Features Fluid boundaries. impressions from a Baltic Meeting
Annual meeting in Narva of translators and writers from countries around the Baltic Sea. Meetings, exchanges of experience – which are the cultural common denominators and where are the barriers?
Published in the printed edition of Baltic Worlds page 8-10, Vol II:II, 2009
Published on balticworlds.com on februari 19, 2010
For the third time, the Baltic Writers’ Council has organized an international meeting with participants from the various countries of the region. Unn Gustafsson accompanied the group during a three day trip to Estonia, on the border with Russia.

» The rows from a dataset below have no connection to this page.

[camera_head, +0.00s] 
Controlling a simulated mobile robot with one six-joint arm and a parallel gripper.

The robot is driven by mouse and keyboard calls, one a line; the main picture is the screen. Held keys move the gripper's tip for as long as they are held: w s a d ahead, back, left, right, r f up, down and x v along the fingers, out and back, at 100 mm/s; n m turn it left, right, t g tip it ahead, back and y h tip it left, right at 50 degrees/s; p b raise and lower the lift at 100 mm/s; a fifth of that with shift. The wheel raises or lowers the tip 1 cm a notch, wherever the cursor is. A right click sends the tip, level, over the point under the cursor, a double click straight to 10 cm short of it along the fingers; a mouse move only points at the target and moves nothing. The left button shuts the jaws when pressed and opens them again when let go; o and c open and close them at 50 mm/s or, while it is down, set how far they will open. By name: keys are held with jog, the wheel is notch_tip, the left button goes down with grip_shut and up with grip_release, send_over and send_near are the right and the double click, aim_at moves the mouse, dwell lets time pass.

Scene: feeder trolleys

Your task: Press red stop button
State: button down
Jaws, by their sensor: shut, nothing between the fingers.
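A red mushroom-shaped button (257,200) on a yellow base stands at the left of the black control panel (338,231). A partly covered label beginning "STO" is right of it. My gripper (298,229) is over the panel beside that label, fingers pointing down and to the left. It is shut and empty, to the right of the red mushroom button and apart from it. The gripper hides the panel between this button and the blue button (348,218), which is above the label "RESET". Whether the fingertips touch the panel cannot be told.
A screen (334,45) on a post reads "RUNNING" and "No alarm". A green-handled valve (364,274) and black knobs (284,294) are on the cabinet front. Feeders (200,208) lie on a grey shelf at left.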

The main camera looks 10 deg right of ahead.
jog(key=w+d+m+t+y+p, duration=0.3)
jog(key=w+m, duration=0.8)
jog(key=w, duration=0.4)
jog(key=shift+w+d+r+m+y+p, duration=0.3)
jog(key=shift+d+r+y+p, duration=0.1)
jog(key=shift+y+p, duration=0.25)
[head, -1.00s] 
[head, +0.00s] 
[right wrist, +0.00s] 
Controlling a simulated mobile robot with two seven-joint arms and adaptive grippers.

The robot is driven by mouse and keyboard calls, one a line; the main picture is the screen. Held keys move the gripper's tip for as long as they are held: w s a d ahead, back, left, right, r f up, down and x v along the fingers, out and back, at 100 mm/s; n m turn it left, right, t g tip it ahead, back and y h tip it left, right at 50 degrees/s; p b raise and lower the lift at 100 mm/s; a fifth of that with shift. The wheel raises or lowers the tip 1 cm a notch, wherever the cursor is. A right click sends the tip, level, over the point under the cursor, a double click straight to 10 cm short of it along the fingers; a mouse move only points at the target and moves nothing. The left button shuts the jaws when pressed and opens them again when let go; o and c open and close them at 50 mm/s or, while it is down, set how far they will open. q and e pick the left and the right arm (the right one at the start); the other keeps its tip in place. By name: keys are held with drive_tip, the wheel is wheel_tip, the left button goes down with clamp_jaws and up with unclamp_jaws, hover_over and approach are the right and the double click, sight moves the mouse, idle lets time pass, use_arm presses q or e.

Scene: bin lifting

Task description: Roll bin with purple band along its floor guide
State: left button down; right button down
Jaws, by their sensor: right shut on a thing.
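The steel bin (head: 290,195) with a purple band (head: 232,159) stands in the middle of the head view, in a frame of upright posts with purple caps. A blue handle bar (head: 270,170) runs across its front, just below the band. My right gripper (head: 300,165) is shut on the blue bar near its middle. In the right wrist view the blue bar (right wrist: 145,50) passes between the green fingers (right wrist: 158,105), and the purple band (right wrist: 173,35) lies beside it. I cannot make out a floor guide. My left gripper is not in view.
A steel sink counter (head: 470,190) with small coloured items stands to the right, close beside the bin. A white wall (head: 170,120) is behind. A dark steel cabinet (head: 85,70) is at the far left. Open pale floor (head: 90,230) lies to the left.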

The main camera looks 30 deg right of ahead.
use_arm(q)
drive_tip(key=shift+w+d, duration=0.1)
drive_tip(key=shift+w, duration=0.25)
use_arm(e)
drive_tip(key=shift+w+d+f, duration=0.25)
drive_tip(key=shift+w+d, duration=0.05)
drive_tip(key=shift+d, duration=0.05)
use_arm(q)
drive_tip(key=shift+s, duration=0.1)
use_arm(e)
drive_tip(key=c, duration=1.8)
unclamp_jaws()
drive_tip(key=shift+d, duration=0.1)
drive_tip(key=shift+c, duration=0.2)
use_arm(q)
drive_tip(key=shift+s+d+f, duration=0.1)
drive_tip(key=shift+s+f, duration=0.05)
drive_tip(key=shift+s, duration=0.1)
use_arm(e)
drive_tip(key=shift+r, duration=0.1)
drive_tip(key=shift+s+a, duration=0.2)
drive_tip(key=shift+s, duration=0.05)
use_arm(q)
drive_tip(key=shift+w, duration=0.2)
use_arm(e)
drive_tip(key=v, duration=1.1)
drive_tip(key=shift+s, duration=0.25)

Actually, we were supposed to be heading towards St. Petersburg. The sentence echoes silently in my head, more poetically factual than a matter of fate. This We of the trip — writers, translators, poets, critics, researchers — are now sitting in a bus chartered specifically for the meeting, heading towards Narva. It has been raining, but the sky clears up, and suddenly the afternoon seems awakened anew. All around me, the voices of my fellow-passengers rise and fall melodically, I am tempted to let myself fall asleep to this polyphony of discussions in Finnish, Estonian, Swedish, and occasionally Russian. It sounds like soft music. The river on the left seems to stand still in the afternoon sun. A vivid red float, whose resistance gives rise to a V-shaped tongue of foam, is all that reveals that the water is moving. On the other side is Russia.

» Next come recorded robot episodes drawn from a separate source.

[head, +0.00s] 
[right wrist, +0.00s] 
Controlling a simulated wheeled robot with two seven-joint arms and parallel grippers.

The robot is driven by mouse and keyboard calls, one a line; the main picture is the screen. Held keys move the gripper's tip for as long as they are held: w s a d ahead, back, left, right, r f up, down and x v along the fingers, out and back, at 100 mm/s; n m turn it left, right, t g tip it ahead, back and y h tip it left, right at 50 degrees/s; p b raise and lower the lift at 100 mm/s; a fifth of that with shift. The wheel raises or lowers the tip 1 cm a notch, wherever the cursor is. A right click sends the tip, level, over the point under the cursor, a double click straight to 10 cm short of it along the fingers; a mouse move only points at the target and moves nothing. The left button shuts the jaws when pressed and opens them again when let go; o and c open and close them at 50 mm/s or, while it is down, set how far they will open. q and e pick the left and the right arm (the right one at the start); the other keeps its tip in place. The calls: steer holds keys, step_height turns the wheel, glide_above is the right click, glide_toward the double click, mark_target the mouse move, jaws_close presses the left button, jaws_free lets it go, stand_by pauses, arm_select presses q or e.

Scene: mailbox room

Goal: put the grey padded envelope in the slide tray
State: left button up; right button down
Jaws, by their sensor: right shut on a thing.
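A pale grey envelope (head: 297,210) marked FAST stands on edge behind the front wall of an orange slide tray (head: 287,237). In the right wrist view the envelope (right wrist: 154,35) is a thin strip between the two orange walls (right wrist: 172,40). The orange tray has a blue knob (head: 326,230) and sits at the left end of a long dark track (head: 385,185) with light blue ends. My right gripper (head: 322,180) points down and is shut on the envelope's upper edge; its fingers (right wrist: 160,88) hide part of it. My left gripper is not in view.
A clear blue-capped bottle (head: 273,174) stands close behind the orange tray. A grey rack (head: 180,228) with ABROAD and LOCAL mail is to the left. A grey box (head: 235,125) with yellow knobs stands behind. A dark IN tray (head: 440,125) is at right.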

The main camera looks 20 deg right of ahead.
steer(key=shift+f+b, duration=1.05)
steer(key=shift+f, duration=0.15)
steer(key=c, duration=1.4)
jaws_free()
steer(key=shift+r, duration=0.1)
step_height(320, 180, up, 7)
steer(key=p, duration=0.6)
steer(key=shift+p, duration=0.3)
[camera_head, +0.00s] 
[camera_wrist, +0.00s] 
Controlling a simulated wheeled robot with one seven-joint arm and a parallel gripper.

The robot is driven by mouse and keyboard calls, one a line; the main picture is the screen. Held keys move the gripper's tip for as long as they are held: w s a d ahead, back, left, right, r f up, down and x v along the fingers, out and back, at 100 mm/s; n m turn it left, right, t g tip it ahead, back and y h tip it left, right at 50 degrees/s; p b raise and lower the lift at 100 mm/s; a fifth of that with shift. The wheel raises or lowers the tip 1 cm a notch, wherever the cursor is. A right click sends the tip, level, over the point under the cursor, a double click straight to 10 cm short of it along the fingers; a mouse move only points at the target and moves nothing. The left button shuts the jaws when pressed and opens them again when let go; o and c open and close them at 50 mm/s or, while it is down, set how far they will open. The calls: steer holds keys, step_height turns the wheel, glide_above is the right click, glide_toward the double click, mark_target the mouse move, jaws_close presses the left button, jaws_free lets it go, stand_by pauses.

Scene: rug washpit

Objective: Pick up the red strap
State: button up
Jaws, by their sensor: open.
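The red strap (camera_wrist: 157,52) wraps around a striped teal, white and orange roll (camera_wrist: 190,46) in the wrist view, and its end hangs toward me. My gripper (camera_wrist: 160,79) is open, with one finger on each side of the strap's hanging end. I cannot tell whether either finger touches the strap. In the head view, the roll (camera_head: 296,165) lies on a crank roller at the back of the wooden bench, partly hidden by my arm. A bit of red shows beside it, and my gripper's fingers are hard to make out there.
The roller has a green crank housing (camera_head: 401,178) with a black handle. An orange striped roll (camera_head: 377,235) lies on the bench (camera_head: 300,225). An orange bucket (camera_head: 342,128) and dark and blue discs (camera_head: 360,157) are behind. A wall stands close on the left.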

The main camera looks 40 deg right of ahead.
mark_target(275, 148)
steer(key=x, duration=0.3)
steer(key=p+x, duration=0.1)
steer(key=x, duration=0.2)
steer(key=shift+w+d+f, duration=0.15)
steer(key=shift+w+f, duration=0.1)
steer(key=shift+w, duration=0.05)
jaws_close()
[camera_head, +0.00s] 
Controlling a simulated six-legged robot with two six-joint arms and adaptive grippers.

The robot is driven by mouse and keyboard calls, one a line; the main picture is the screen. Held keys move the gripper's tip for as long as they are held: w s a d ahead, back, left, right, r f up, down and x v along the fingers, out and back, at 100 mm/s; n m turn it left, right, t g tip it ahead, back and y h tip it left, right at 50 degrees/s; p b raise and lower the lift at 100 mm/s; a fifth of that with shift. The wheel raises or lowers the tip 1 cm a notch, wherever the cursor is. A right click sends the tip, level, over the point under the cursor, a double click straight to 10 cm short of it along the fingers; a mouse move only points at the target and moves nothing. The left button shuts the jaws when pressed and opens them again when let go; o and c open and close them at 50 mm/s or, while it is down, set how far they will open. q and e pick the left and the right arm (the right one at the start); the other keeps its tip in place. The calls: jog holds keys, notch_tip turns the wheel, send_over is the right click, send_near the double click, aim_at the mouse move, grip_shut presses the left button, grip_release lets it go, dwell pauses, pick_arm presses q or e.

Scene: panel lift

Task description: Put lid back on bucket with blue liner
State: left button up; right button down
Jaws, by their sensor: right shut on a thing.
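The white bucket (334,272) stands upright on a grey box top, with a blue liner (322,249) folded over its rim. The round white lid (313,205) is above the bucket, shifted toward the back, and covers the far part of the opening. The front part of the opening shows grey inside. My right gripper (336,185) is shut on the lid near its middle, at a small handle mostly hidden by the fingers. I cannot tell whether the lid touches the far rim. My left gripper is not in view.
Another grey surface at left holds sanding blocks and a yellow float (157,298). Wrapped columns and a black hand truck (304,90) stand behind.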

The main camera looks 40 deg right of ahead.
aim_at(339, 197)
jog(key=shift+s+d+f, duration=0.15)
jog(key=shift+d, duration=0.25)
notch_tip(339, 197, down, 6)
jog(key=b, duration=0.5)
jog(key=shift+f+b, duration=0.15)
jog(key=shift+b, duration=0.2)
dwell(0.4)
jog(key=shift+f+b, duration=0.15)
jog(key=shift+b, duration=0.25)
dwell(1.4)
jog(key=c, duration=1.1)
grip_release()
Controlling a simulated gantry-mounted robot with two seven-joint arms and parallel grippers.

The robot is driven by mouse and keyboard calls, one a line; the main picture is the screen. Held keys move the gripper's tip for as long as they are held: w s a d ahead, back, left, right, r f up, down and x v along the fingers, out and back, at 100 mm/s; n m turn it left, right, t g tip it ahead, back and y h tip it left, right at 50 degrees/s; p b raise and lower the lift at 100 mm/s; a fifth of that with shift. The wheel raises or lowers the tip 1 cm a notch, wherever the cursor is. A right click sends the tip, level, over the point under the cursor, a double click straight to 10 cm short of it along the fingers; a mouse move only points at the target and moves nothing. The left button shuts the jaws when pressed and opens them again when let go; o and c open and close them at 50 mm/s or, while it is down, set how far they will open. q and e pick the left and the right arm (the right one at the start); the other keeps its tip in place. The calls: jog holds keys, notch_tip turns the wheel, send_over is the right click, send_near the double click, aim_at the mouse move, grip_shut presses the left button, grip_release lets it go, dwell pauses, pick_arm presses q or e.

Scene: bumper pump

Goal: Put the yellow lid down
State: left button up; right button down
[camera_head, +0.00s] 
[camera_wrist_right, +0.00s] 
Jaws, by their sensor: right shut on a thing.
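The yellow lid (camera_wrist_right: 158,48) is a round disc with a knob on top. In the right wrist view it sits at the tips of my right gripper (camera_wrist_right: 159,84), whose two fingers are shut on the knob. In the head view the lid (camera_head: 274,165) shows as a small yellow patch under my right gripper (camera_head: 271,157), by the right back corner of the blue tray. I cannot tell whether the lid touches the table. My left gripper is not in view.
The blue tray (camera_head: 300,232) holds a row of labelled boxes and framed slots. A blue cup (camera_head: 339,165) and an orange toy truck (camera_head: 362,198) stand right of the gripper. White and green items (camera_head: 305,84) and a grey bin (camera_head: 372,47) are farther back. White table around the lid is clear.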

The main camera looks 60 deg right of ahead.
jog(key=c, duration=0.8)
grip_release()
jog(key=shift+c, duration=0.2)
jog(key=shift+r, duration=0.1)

It was in 1992 that the prelude to the future meetings took place. Approximately four hundred writers and translators from the Nordic countries, the newly formed Baltic States, Russia, Germany, and Poland gathered together on a ship that cruised around the Baltic Sea. One of the primary driving forces behind the “Baltic Waves’ Cruise” was Peter Curman, then chairman of the Swedish Writers’ Union. When he, seventeen years later, summarizes the cruise, he notes that the sea literally became a means through which people could talk to one another. There were dis-agreements among the passengers — how could it have been otherwise? — but what was most noticeable was a willingness to engage in dialogue. The Konstantin Simonov berthed in St. Petersburg, Tallinn, Gdynia/Gdansk, Lübeck, Copenhagen, Visby, Stockholm, and Helsinki. The seed was sown for two institutions that have pushed the dialogue further since then: the Baltic Centre for Writers and Translators, which was founded the following year by the Swedish Ministry of Culture, and the Baltic Writers’ Council. The Council functions as an umbrella organization for writers’ and translators’ unions in the countries on the Baltic Sea, as well as Norway and Iceland.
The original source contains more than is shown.